Data provided:
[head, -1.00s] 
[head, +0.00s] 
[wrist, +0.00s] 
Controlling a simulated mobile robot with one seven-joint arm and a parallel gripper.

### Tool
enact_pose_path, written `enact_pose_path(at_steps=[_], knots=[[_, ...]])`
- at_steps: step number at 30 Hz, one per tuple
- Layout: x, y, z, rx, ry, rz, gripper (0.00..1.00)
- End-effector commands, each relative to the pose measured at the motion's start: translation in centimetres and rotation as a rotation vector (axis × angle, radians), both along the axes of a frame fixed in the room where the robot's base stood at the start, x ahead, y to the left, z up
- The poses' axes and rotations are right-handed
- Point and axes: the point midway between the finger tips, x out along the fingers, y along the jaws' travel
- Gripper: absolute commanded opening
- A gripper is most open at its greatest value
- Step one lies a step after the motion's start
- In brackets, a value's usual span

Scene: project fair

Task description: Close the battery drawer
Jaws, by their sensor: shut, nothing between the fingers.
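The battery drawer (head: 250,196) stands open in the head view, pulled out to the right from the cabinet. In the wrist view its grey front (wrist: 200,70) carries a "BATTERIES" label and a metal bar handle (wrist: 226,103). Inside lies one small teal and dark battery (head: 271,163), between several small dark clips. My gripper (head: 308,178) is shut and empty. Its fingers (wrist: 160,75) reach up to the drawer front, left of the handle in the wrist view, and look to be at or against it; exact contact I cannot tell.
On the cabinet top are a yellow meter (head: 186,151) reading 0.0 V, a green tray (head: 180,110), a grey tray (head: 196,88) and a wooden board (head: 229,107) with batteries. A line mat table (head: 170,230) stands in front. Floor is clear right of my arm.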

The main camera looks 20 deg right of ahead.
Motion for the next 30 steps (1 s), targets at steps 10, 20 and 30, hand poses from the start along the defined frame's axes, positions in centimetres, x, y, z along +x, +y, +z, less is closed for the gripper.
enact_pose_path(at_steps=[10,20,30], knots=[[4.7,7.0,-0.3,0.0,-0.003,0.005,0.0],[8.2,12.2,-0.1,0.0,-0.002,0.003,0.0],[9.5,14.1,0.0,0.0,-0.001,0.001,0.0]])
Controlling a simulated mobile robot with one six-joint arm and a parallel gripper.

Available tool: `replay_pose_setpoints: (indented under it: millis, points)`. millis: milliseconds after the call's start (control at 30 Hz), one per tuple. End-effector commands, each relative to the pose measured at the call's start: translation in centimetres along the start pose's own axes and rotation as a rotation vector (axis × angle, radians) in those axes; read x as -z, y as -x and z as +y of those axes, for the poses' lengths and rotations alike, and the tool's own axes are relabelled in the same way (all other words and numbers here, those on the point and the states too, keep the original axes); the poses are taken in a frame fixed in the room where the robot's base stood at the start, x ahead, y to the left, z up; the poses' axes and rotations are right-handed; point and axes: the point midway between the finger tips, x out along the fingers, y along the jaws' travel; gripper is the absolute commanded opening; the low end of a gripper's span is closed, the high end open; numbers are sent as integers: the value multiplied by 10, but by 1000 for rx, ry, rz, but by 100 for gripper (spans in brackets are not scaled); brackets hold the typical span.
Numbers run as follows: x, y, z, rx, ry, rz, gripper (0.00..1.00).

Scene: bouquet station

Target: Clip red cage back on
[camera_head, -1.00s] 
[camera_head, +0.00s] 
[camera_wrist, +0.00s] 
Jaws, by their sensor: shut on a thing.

Task brief:
Repeat the listing in full, keeping every line exactly as it is.

Task solution:
[head, -1.00s] 
[head, +0.00s] 
[wrist, +0.00s] 
Controlling a simulated mobile robot with one seven-joint arm and a parallel gripper.

### Tool
enact_pose_path, written `enact_pose_path(at_steps=[_], knots=[[_, ...]])`
- at_steps: step number at 30 Hz, one per tuple
- Layout: x, y, z, rx, ry, rz, gripper (0.00..1.00)
- End-effector commands, each relative to the pose measured at the motion's start: translation in centimetres and rotation as a rotation vector (axis × angle, radians), both along the axes of a frame fixed in the room where the robot's base stood at the start, x ahead, y to the left, z up
- The poses' axes and rotations are right-handed
- Point and axes: the point midway between the finger tips, x out along the fingers, y along the jaws' travel
- Gripper: absolute commanded opening
- A gripper is most open at its greatest value
- Step one lies a step after the motion's start
- In brackets, a value's usual span

Scene: project fair

Task description: Close the battery drawer
Jaws, by their sensor: shut, nothing between the fingers.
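The battery drawer (head: 250,196) stands open in the head view, pulled out to the right from the cabinet. In the wrist view its grey front (wrist: 200,70) carries a "BATTERIES" label and a metal bar handle (wrist: 226,103). Inside lies one small teal and dark battery (head: 271,163), between several small dark clips. My gripper (head: 308,178) is shut and empty. Its fingers (wrist: 160,75) reach up to the drawer front, left of the handle in the wrist view, and look to be at or against it; exact contact I cannot tell.
On the cabinet top are a yellow meter (head: 186,151) reading 0.0 V, a green tray (head: 180,110), a grey tray (head: 196,88) and a wooden board (head: 229,107) with batteries. A line mat table (head: 170,230) stands in front. Floor is clear right of my arm.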

The main camera looks 20 deg right of ahead.
Motion for the next 30 steps (1 s), targets at steps 10, 20 and 30, hand poses from the start along the defined frame's axes, positions in centimetres, x, y, z along +x, +y, +z, less is closed for the gripper.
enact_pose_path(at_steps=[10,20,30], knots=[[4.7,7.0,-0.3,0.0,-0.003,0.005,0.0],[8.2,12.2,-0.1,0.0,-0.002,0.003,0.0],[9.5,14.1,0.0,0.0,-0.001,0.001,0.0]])
Controlling a simulated mobile robot with one six-joint arm and a parallel gripper.

Available tool: `replay_pose_setpoints: (indented under it: millis, points)`. millis: milliseconds after the call's start (control at 30 Hz), one per tuple. End-effector commands, each relative to the pose measured at the call's start: translation in centimetres along the start pose's own axes and rotation as a rotation vector (axis × angle, radians) in those axes; read x as -z, y as -x and z as +y of those axes, for the poses' lengths and rotations alike, and the tool's own axes are relabelled in the same way (all other words and numbers here, those on the point and the states too, keep the original axes); the poses are taken in a frame fixed in the room where the robot's base stood at the start, x ahead, y to the left, z up; the poses' axes and rotations are right-handed; point and axes: the point midway between the finger tips, x out along the fingers, y along the jaws' travel; gripper is the absolute commanded opening; the low end of a gripper's span is closed, the high end open; numbers are sent as integers: the value multiplied by 10, but by 1000 for rx, ry, rz, but by 100 for gripper (spans in brackets are not scaled); brackets hold the typical span.
Numbers run as follows: x, y, z, rx, ry, rz, gripper (0.00..1.00).

Scene: bouquet station

Target: Clip red cage back on
[camera_head, -1.00s] 
[camera_head, +0.00s] 
[camera_wrist, +0.00s] 
Jaws, by their sensor: shut on a thing.

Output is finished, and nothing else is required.